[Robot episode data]
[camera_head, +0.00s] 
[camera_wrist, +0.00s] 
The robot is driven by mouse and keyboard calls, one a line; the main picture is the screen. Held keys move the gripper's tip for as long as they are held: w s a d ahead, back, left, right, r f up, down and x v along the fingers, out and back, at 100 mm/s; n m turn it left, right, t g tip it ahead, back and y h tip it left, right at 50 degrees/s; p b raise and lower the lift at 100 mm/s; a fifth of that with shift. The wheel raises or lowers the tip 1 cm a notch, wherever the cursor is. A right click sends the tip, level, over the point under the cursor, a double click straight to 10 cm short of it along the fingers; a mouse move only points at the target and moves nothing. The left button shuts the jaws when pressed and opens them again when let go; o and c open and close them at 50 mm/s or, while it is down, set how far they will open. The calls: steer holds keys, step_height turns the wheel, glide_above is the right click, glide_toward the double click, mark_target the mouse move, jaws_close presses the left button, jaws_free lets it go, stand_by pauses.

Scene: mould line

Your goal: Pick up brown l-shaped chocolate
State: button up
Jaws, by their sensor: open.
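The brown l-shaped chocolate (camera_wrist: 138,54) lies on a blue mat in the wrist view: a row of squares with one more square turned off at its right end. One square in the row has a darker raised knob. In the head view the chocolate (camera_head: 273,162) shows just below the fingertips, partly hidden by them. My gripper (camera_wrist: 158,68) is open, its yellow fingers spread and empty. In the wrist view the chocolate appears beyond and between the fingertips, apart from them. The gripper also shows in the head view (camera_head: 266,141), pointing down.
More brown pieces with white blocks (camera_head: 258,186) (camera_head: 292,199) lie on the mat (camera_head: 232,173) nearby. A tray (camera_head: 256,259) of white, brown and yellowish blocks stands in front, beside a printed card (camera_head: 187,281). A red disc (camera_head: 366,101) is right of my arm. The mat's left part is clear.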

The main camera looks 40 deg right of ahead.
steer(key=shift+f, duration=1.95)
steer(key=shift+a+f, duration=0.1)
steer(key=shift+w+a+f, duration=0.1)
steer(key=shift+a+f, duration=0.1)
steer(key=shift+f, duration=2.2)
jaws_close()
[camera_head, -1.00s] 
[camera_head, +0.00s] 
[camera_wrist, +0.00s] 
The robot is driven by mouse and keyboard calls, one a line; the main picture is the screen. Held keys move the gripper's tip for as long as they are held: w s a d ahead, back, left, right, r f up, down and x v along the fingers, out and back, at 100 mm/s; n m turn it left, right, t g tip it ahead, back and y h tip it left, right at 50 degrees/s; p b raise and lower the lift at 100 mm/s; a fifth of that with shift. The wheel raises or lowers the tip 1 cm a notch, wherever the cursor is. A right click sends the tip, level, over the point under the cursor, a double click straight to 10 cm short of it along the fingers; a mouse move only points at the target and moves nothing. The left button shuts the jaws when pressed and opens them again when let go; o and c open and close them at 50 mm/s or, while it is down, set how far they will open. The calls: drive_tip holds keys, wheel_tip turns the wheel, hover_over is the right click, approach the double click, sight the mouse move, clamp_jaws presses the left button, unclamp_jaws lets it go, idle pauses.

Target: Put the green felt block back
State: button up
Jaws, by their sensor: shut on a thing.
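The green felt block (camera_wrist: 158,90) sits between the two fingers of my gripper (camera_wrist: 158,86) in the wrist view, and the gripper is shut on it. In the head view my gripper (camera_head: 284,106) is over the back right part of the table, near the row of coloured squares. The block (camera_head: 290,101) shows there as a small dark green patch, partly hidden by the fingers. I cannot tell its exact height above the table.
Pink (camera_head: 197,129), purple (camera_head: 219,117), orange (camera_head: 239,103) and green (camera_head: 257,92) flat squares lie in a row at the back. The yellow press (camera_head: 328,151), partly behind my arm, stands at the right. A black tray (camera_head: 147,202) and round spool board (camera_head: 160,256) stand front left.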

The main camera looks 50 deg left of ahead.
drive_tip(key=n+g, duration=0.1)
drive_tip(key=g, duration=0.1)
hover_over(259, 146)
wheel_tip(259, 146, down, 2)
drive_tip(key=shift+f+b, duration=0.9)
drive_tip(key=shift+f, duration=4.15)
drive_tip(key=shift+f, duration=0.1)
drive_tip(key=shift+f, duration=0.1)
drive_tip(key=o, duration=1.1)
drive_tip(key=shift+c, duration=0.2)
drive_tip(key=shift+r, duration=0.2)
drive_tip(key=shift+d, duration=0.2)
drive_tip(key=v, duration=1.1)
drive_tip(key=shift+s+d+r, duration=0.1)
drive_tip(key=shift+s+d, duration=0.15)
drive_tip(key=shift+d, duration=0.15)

## What you have to do:
Nothing in the listing may be changed; retype it all exactly.

## Expected output:
[camera_head, +0.00s] 
[camera_wrist, +0.00s] 
The robot is driven by mouse and keyboard calls, one a line; the main picture is the screen. Held keys move the gripper's tip for as long as they are held: w s a d ahead, back, left, right, r f up, down and x v along the fingers, out and back, at 100 mm/s; n m turn it left, right, t g tip it ahead, back and y h tip it left, right at 50 degrees/s; p b raise and lower the lift at 100 mm/s; a fifth of that with shift. The wheel raises or lowers the tip 1 cm a notch, wherever the cursor is. A right click sends the tip, level, over the point under the cursor, a double click straight to 10 cm short of it along the fingers; a mouse move only points at the target and moves nothing. The left button shuts the jaws when pressed and opens them again when let go; o and c open and close them at 50 mm/s or, while it is down, set how far they will open. The calls: steer holds keys, step_height turns the wheel, glide_above is the right click, glide_toward the double click, mark_target the mouse move, jaws_close presses the left button, jaws_free lets it go, stand_by pauses.

Scene: mould line

Your goal: Pick up brown l-shaped chocolate
State: button up
Jaws, by their sensor: open.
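The brown l-shaped chocolate (camera_wrist: 138,54) lies on a blue mat in the wrist view: a row of squares with one more square turned off at its right end. One square in the row has a darker raised knob. In the head view the chocolate (camera_head: 273,162) shows just below the fingertips, partly hidden by them. My gripper (camera_wrist: 158,68) is open, its yellow fingers spread and empty. In the wrist view the chocolate appears beyond and between the fingertips, apart from them. The gripper also shows in the head view (camera_head: 266,141), pointing down.
More brown pieces with white blocks (camera_head: 258,186) (camera_head: 292,199) lie on the mat (camera_head: 232,173) nearby. A tray (camera_head: 256,259) of white, brown and yellowish blocks stands in front, beside a printed card (camera_head: 187,281). A red disc (camera_head: 366,101) is right of my arm. The mat's left part is clear.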

The main camera looks 40 deg right of ahead.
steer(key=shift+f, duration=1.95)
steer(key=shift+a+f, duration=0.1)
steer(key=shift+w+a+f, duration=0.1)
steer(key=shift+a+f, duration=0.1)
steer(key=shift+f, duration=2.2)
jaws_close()
[camera_head, -1.00s] 
[camera_head, +0.00s] 
[camera_wrist, +0.00s] 
The robot is driven by mouse and keyboard calls, one a line; the main picture is the screen. Held keys move the gripper's tip for as long as they are held: w s a d ahead, back, left, right, r f up, down and x v along the fingers, out and back, at 100 mm/s; n m turn it left, right, t g tip it ahead, back and y h tip it left, right at 50 degrees/s; p b raise and lower the lift at 100 mm/s; a fifth of that with shift. The wheel raises or lowers the tip 1 cm a notch, wherever the cursor is. A right click sends the tip, level, over the point under the cursor, a double click straight to 10 cm short of it along the fingers; a mouse move only points at the target and moves nothing. The left button shuts the jaws when pressed and opens them again when let go; o and c open and close them at 50 mm/s or, while it is down, set how far they will open. The calls: drive_tip holds keys, wheel_tip turns the wheel, hover_over is the right click, approach the double click, sight the mouse move, clamp_jaws presses the left button, unclamp_jaws lets it go, idle pauses.

Target: Put the green felt block back
State: button up
Jaws, by their sensor: shut on a thing.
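The green felt block (camera_wrist: 158,90) sits between the two fingers of my gripper (camera_wrist: 158,86) in the wrist view, and the gripper is shut on it. In the head view my gripper (camera_head: 284,106) is over the back right part of the table, near the row of coloured squares. The block (camera_head: 290,101) shows there as a small dark green patch, partly hidden by the fingers. I cannot tell its exact height above the table.
Pink (camera_head: 197,129), purple (camera_head: 219,117), orange (camera_head: 239,103) and green (camera_head: 257,92) flat squares lie in a row at the back. The yellow press (camera_head: 328,151), partly behind my arm, stands at the right. A black tray (camera_head: 147,202) and round spool board (camera_head: 160,256) stand front left.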

The main camera looks 50 deg left of ahead.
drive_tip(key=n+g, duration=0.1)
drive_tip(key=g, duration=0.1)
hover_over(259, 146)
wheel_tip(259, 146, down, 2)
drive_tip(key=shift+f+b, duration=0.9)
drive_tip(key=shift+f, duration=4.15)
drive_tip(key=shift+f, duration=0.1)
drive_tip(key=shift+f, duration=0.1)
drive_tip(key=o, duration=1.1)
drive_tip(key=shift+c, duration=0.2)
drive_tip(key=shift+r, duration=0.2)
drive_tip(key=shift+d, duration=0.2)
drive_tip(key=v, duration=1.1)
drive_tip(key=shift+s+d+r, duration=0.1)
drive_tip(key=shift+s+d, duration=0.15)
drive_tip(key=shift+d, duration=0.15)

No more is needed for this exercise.